Staatsanwaltschaft weist Befangenheitsvorwürfe zurück

Der Vertreter der Staatsanwaltschaft wies am Montag Befangenheitsvorwürfe gegen den ehemals zuständigen Staatsanwalt zurück. Seith könne sich auch nicht auf die Schutzrechte berufen, die Whistleblowern zustehen. "Seith ist kein Whistleblower, er hat als Anwalt Dokumente von der Gegenseite gekauft", so der Staatsanwalt.

Seith werden Wirtschaftsspionage und Verstösse gegen das Bankengesetz vorgeworfen, weil er sich interne Dokumente der Bank J. Safra Sarasin beschafft und an deutsche Ermittler weitergegeben haben soll.

In der Anklageschrift vom März 2018 fordert die Staatsanwaltschaft für Seith eine Freiheitsstrafe von dreieinhalb Jahren. Für die beiden Mitangeklagten wurden Freiheitsstrafen in ähnlicher Höhe beantragt.

Das Bezirksgericht Zürich sprach Seith und einen der beiden Mitbeschuldigten im April 2019 vom Vorwurf der Wirtschaftsspionage frei. Sie wurden der Anstiftung zum mehrfachen Vergehen gegen das Bankengesetz schuldig gesprochen und mit bedingten Geldstrafen bestraft.
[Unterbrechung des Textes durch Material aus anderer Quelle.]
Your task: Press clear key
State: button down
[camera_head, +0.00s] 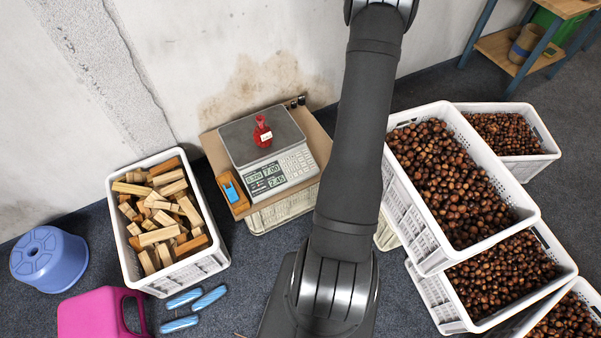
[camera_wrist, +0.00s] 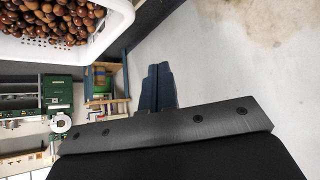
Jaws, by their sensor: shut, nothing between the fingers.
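A scale (camera_head: 270,172) stands on a brown board in the head view, with a grey weighing plate, a lit display (camera_head: 264,178) and a keypad (camera_head: 296,163) at the display's right. The clear key cannot be told apart at this size. A small red net bag (camera_head: 262,132) sits on the plate. My arm crosses the head view to the right of the scale, and my gripper is out of that picture. In the wrist view my gripper (camera_wrist: 157,82) is shut and empty, its dark fingers together in front of a pale wall, away from the scale.
White crates of chestnuts (camera_head: 449,183) stand at the right. A white crate of wood blocks (camera_head: 206,262) is left of the scale. A blue stool (camera_head: 48,258), a pink container (camera_head: 95,312) and blue rolls (camera_head: 183,299) stand or lie at lower left.

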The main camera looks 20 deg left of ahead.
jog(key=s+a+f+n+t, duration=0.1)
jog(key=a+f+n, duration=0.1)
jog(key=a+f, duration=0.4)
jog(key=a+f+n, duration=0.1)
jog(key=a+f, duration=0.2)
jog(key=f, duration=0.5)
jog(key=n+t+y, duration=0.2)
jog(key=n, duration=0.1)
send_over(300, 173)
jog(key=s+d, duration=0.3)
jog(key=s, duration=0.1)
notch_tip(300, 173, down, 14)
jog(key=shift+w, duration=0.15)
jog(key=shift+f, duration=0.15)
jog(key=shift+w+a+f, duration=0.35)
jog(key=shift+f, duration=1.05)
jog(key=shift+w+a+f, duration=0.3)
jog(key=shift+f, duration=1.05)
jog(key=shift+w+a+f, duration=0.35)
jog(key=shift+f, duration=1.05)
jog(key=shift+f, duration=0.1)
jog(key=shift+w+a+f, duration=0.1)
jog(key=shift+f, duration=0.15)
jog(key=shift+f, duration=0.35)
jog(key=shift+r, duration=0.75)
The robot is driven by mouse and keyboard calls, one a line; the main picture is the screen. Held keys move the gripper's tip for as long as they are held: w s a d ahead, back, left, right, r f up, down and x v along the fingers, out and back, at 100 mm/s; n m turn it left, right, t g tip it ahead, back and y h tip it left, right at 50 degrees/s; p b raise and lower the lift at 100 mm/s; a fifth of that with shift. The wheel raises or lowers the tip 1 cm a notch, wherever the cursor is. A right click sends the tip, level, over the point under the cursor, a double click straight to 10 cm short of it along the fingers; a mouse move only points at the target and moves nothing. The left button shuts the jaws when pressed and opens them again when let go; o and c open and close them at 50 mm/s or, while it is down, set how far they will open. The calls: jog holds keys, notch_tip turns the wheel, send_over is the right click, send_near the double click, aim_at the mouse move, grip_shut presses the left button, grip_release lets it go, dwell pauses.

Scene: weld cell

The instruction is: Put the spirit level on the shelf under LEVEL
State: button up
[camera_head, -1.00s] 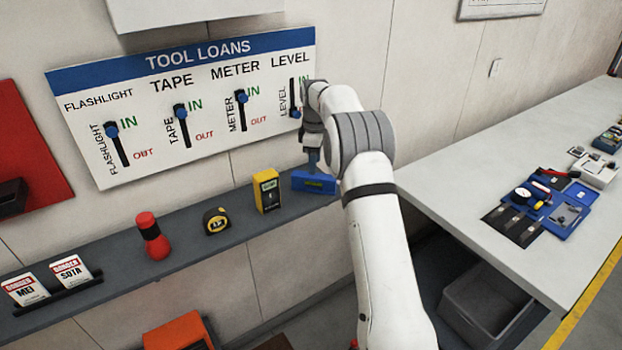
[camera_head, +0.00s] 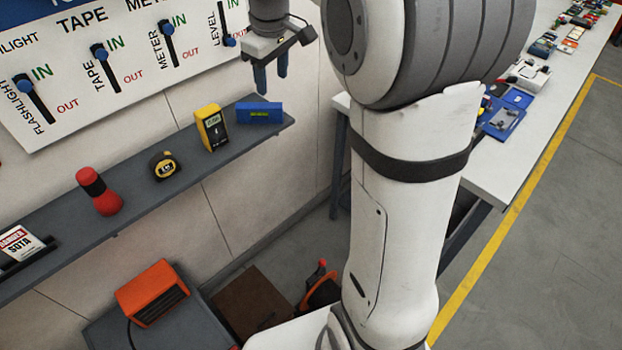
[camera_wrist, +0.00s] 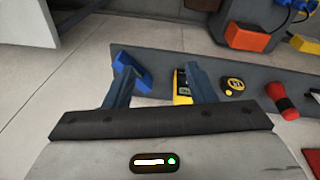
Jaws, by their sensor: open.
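The blue spirit level (camera_head: 259,113), with a green vial window, rests on the grey shelf (camera_head: 140,190) near its right end, right of the yellow meter. My gripper (camera_head: 271,76) is open and empty, above the level and apart from it. In the wrist view the level (camera_wrist: 134,74) lies just beyond my left finger, and my gripper (camera_wrist: 160,92) has nothing between its fingers. On the tool loans board, the blue knob of the LEVEL slider (camera_head: 231,42) is down by OUT. The other three knobs are up by IN.
A yellow meter (camera_head: 211,128), a tape measure (camera_head: 165,166) and a red flashlight (camera_head: 100,191) stand along the shelf. Danger tags (camera_head: 22,245) are at its left. An orange box (camera_head: 152,292) is below. A white bench (camera_head: 505,150) with tools is at right.

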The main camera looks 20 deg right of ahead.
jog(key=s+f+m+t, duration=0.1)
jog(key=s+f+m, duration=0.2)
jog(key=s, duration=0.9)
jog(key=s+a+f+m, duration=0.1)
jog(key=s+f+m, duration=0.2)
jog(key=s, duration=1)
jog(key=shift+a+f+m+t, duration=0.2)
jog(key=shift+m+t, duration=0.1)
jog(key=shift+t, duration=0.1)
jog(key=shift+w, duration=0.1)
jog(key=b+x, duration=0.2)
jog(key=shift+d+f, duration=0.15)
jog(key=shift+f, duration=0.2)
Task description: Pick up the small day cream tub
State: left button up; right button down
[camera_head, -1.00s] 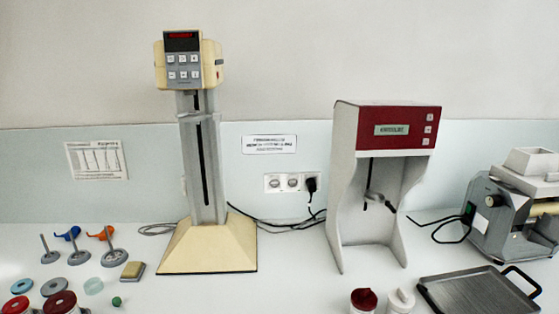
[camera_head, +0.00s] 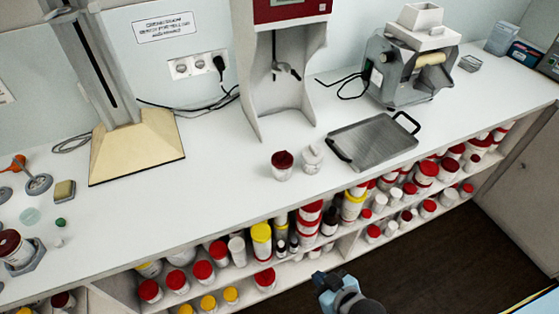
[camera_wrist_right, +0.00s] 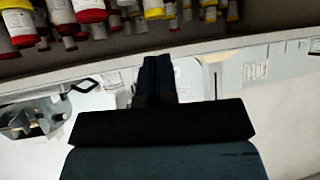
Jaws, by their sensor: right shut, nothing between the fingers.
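Two small tubs stand upright on the white counter near its front edge. One is white with a dark red lid (camera_head: 282,165); the other is all white (camera_head: 312,157), just right of it. I cannot read any label, so I cannot tell which is the small day cream tub. My right gripper (camera_head: 320,281) is low in front of the counter and its shelf, well below and apart from both tubs. In the right wrist view its fingers (camera_wrist_right: 157,75) are together, with nothing between them. My left gripper is not in view.
Behind the tubs stands a red-topped mixing machine (camera_head: 283,72). A metal tray (camera_head: 373,141) and a roller mill (camera_head: 408,66) are to the right. The shelf under the counter is crowded with lidded jars (camera_head: 262,237).

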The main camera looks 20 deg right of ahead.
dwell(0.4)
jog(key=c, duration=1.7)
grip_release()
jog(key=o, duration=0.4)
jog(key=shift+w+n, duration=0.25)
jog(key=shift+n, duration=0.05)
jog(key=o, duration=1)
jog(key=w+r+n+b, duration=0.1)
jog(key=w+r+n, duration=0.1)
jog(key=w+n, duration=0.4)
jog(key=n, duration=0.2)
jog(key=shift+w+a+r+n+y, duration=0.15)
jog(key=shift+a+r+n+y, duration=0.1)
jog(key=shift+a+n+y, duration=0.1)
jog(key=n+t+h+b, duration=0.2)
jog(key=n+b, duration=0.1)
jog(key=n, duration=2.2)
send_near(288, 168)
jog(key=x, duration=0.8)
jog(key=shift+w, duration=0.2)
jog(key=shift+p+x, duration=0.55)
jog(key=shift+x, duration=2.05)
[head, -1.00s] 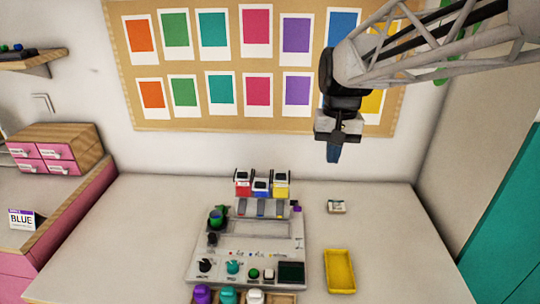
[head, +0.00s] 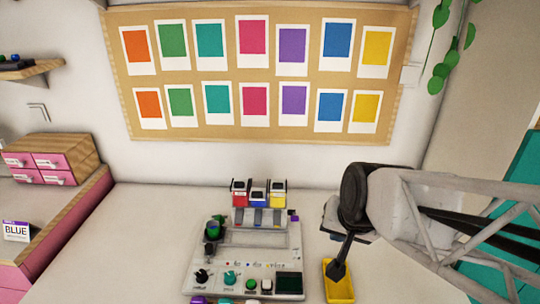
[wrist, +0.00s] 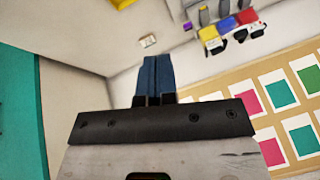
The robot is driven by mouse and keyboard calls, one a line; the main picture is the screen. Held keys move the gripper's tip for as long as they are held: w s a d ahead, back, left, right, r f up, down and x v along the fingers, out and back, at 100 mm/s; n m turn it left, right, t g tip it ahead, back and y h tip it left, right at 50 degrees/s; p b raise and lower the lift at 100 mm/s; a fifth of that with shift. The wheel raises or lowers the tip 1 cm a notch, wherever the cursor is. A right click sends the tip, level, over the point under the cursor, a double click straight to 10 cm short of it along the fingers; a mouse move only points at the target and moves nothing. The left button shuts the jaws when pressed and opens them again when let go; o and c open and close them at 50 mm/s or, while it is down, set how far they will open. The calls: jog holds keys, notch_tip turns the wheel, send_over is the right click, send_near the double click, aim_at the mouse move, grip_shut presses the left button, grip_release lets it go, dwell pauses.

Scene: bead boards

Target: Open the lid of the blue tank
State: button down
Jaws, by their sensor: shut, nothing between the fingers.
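The blue tank (head: 259,200) stands between a red tank (head: 240,199) and a yellow tank (head: 278,199) at the back of the board. Its black-and-white top shows level with its neighbours' tops, but I cannot clearly tell how its lid sits. In the wrist view the blue tank (wrist: 228,24) shows at upper right, between the others. My gripper (wrist: 155,62) has its blue fingers together and empty, well apart from the tanks. In the head view my arm is right of the board and its fingertips cannot be clearly made out.
The board (head: 212,262) carries knobs, buttons, a dark screen and a green cup-like part (head: 213,230). A yellow tray (head: 340,292) lies to its right, partly behind my arm. The table left of the board is clear.

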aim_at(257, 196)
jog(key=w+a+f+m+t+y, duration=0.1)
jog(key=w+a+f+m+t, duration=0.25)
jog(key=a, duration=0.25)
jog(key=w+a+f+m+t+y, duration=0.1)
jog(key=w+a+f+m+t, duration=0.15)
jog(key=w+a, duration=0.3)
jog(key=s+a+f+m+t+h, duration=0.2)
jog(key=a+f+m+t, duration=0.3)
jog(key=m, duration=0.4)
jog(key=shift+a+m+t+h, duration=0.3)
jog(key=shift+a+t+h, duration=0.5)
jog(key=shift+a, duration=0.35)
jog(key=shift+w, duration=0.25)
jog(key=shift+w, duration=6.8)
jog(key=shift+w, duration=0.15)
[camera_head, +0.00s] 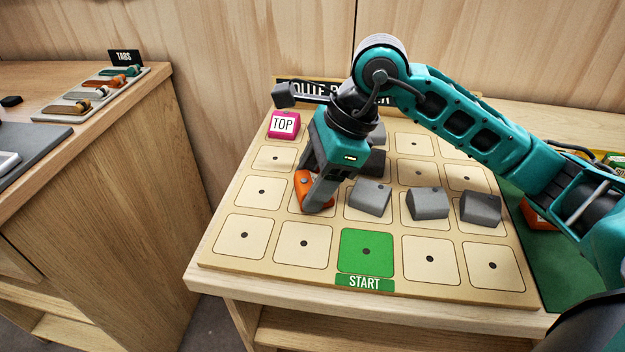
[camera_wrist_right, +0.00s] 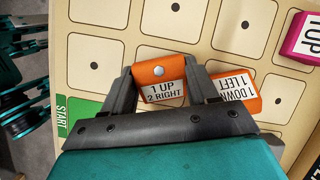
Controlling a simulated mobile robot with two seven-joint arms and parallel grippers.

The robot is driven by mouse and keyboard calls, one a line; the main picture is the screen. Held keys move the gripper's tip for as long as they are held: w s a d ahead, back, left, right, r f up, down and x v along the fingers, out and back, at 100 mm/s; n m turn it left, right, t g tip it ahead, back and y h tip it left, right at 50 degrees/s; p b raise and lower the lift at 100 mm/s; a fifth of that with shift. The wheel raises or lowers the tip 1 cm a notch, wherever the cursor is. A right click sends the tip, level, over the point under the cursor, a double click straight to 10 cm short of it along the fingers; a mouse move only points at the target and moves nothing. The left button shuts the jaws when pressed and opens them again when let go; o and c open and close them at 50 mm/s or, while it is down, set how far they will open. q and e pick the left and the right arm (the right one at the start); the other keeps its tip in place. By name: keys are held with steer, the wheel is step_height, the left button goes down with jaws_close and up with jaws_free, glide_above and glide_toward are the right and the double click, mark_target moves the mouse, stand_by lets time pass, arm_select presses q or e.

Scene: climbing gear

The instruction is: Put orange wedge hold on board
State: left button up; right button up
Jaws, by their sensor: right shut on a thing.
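An orange hold (camera_head: 303,188) is at the second square from the left in the second row from the front of the board (camera_head: 285,291). My right gripper (camera_head: 316,192) points down and is shut on it. In the right wrist view the held orange hold (camera_wrist_right: 160,73) sits between the fingers, with a screw head and the label "1 UP 2 RIGHT". Whether it touches the board is hard to tell. A second orange hold (camera_wrist_right: 236,88), labelled "1 DOWN 1 LEFT", lies just beyond one finger, partly covered. My left gripper is not in view.
Grey holds stand on the board, one (camera_head: 371,197) close right of my gripper, others (camera_head: 430,204) further right and behind. A pink TOP block (camera_head: 284,124) is at back left, a green START square (camera_head: 366,253) in front. Another orange piece (camera_head: 538,217) lies right on a green mat (camera_head: 562,262).

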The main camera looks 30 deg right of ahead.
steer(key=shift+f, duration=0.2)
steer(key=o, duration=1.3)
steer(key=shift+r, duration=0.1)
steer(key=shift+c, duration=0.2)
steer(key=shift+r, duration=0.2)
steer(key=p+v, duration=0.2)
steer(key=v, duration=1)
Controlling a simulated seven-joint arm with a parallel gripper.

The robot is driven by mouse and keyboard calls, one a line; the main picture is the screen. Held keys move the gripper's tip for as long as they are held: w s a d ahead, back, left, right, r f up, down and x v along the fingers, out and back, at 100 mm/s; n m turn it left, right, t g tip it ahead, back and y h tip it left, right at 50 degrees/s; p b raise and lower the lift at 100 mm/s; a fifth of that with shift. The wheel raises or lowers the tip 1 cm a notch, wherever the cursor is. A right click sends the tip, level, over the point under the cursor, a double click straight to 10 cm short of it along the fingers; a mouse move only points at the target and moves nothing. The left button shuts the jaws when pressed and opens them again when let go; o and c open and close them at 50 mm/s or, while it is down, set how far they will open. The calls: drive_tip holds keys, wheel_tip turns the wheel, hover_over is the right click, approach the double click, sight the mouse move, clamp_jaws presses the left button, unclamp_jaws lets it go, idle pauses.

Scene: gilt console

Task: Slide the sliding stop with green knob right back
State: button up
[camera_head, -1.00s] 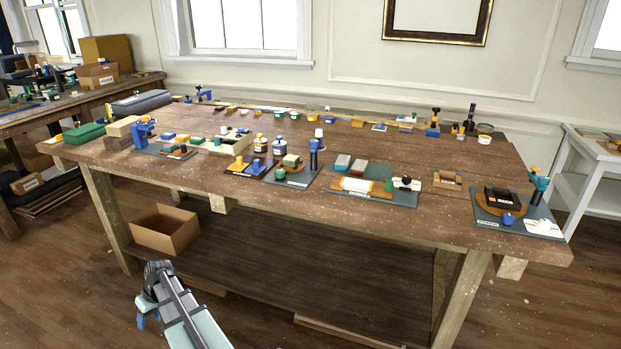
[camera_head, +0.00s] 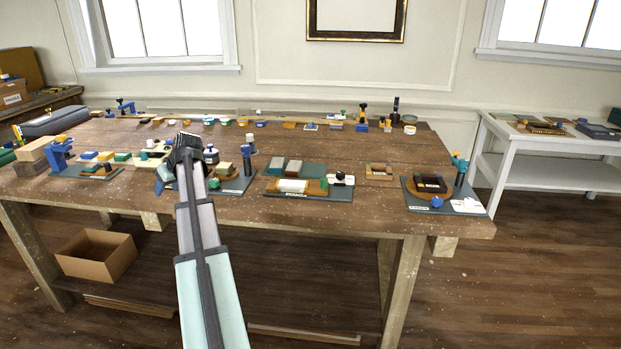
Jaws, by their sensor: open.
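A small green knob (camera_head: 323,184) shows at the right end of a pale plate on the grey fixture board (camera_head: 320,195) at the middle front of the bench. It looks like the stop's knob, but it is too small to tell its slide or travel. Another green piece (camera_head: 213,184) sits on the board to the left, partly beside my arm.
The wooden bench (camera_head: 380,215) carries several fixtures, with a blue clamp (camera_head: 60,155) at left and a round-based fixture (camera_head: 436,190) at right. A cardboard box (camera_head: 95,257) sits below.

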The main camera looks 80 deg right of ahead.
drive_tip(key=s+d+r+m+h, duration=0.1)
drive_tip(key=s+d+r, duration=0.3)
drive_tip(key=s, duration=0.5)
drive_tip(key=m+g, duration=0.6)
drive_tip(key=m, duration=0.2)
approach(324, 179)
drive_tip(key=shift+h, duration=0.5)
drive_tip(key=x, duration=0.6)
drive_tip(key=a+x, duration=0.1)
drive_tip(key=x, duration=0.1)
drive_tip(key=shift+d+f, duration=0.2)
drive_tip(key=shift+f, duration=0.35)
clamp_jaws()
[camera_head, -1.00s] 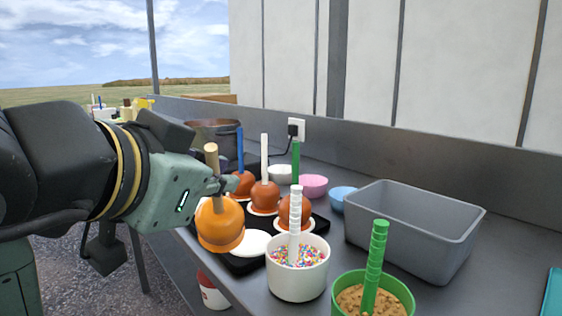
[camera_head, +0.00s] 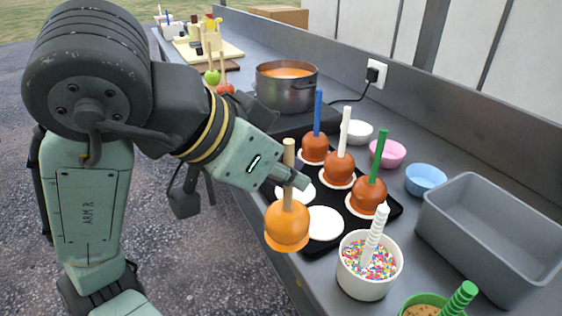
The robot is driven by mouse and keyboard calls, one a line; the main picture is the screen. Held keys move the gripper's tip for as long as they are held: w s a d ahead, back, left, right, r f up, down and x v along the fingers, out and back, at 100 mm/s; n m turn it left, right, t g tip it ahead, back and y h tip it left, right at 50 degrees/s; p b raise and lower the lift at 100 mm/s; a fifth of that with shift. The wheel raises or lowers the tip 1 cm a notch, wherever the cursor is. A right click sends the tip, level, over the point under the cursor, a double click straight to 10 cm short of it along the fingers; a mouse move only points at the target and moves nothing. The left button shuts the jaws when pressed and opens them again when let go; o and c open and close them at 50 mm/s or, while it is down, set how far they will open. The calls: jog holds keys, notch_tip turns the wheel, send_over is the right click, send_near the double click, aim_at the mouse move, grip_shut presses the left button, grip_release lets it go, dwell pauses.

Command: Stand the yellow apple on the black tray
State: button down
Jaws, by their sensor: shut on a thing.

Milliardenschaden durch Steuertrick

Die Dokumente, um die es in dem Verfahren geht, haben zur Aufklärung des Cum-Ex-Skandals beigetragen. Durch Cum-Ex-Geschäfte ist dem deutschen Staat ein Schaden in Milliardenhöhe entstanden. Rund um den Dividendenstichtag schoben Anleger Aktien mit ("cum") und ohne ("ex") Ausschüttungsanspruch zwischen mehreren Beteiligten hin und her.

Am Ende wusste der Fiskus nicht mehr, wem die Papiere eigentlich gehörten. Deutsche Finanzämter erstatteten so Verrechnungssteuern, die nie bezahlt worden waren.

Auch die Schweizer Bank J. Safra Sarasin hatte ihren Kunden solche Finanzprodukte verkauft. Einer von Sarasins Kunden war der deutsche Drogeriekönig Erwin Müller. Er verlor Millionen, als der Sarasin-Fonds zusammenbrach.

Müller warf der Bank vor, ihn falsch beraten zu haben und verklagte sie mit Hilfe seines Anwalts Eckart Seith und internen Bankunterlagen aus der Schweiz auf Schadenersatz.

Das Landgericht Ulm gab ihm schliesslich Recht. Es verurteilte die Bank 2017 zu 45 Millionen Euro Schadenersatz. (sda/hzb/pg)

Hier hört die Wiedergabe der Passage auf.